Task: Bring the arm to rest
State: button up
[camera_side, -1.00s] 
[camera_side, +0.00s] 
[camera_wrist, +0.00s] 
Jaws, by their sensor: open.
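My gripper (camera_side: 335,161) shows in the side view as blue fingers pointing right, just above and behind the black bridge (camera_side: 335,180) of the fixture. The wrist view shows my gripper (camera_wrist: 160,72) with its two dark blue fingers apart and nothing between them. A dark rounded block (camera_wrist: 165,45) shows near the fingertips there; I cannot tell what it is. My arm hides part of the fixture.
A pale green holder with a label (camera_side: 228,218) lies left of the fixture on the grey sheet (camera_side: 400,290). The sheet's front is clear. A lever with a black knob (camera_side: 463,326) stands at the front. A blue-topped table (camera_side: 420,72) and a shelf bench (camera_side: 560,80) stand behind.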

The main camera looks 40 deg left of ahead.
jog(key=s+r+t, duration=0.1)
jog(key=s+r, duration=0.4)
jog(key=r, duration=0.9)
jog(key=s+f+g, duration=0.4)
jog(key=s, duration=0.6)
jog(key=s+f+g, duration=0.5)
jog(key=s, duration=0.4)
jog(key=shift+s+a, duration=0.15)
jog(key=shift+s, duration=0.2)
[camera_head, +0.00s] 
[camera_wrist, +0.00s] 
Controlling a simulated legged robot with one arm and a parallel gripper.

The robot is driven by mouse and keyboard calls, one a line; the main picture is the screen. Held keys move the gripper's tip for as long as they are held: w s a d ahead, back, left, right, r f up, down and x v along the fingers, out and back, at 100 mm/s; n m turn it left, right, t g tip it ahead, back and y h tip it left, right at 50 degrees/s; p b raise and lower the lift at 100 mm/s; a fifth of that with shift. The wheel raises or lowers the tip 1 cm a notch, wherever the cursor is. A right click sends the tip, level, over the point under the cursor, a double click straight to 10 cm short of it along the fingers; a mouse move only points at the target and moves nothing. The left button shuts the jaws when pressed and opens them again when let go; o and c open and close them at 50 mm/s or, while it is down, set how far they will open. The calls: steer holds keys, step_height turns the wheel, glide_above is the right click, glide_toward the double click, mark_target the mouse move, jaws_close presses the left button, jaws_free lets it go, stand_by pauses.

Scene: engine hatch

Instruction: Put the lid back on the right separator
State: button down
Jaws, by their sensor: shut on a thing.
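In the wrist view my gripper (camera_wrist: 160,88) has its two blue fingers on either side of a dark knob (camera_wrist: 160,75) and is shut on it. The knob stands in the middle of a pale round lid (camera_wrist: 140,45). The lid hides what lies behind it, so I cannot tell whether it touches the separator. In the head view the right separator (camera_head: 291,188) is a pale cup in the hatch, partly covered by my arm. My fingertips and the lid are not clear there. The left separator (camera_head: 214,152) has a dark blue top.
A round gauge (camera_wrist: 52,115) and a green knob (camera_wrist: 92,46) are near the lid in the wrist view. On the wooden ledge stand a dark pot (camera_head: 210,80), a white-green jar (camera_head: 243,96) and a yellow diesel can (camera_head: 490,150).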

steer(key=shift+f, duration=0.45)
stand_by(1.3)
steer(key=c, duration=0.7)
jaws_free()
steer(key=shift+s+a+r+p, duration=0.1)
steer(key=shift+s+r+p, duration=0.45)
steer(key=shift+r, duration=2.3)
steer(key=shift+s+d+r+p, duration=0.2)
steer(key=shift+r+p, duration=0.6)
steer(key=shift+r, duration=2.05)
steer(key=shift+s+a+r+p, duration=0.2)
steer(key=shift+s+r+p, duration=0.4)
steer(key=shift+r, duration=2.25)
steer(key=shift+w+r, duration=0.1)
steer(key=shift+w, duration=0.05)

Required task: Would you quote everything above from the line containing "[camera_head, +0.00s]" down to the line containing "State: button down"? Include both of those lines and nothing else.

Answer in full:
[camera_head, +0.00s] 
[camera_wrist, +0.00s] 
Controlling a simulated legged robot with one arm and a parallel gripper.

The robot is driven by mouse and keyboard calls, one a line; the main picture is the screen. Held keys move the gripper's tip for as long as they are held: w s a d ahead, back, left, right, r f up, down and x v along the fingers, out and back, at 100 mm/s; n m turn it left, right, t g tip it ahead, back and y h tip it left, right at 50 degrees/s; p b raise and lower the lift at 100 mm/s; a fifth of that with shift. The wheel raises or lowers the tip 1 cm a notch, wherever the cursor is. A right click sends the tip, level, over the point under the cursor, a double click straight to 10 cm short of it along the fingers; a mouse move only points at the target and moves nothing. The left button shuts the jaws when pressed and opens them again when let go; o and c open and close them at 50 mm/s or, while it is down, set how far they will open. The calls: steer holds keys, step_height turns the wheel, glide_above is the right click, glide_toward the double click, mark_target the mouse move, jaws_close presses the left button, jaws_free lets it go, stand_by pauses.

Scene: engine hatch

Instruction: Put the lid back on the right separator
State: button down

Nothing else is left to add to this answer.